For instance, colleges are not required to report how much debt their graduates have. More than half of all public and nonprofit bachelor’s degree-granting four-year colleges voluntarily offer their data, but hundreds of schools still decline to provide the information, and almost no for-profit colleges give up their debt figures voluntarily.

Although the bulk of the outstanding debt is borne by undergraduates, it is a growing problem for graduate students. The U.S. Department of Education doesn’t even publish default rates for loans to graduate students.

That lack of transparency is worrying on several levels, especially since trends among graduate students are starting to look like those for undergraduates, according to an Oct. 18 report by the Brookings Institution. Borrowers for graduate school have historically been considered less risky than borrowers for undergraduate degree programs, so the federal government has applied looser oversight.

But policies that are more generous in terms of how much and when graduate students can borrow appear to have contributed to an increase in their loan burdens and worsening repayment rates, creating a situation similar to undergraduate borrowers.
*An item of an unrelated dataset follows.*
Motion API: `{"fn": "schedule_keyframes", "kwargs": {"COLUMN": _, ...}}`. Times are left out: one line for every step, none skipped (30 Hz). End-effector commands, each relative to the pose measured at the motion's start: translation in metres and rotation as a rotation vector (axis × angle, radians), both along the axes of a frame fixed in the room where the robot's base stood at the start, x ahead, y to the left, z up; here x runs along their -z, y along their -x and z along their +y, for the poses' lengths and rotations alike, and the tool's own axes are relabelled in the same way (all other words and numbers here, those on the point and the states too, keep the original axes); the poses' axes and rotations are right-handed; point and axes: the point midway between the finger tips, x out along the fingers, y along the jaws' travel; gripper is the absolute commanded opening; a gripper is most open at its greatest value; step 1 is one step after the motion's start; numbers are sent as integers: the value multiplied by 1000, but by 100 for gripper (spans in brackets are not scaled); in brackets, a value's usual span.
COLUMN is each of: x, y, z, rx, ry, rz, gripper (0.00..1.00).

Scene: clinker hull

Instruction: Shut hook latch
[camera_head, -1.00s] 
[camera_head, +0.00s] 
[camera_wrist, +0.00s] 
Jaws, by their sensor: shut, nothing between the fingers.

That fact “is troubling, not only because of the sheer dollar amounts involved, but also because there is relatively less publicity and thus pressure to address these group of borrowers,” Brookings wrote.

The concern is well placed.

Here are some specific findings from Brookings:

The average annual amount that graduate students are borrowing has nearly doubled over the past 30 years.

There isn’t standardized data on the subject, but it appears loan repayment rates among graduate borrowers are worsening. That’s a problem not just for those trying to make a living but for taxpayers who are subsidizing the loans.

More graduate students are attending for-profit schools.

For-profit graduate school borrowers are more likely to default on their loans, and default rates have been increasing, according to an analysis Brookings did using a closed student loan data system.

Some graduate schools are more successful than others at sending their students on to successful careers, meaning they are more likely to repay their loans. There is wide variation among institutions.

All of this isn’t to say that low-income students shouldn’t have access to loans, just that they shouldn’t have to choose between taking on debt they can’t repay and not getting a degree. It’s possible a better system would put lower quality schools on notice, such as by tying financial incentives to how well their students repay their loans. There is also, clearly, a greater need for more information on what happens once students take on their debt.

Improvements in these loan systems should be made to reduce risk for taxpayers while ensuring people get the education they are sacrificing so much to seek.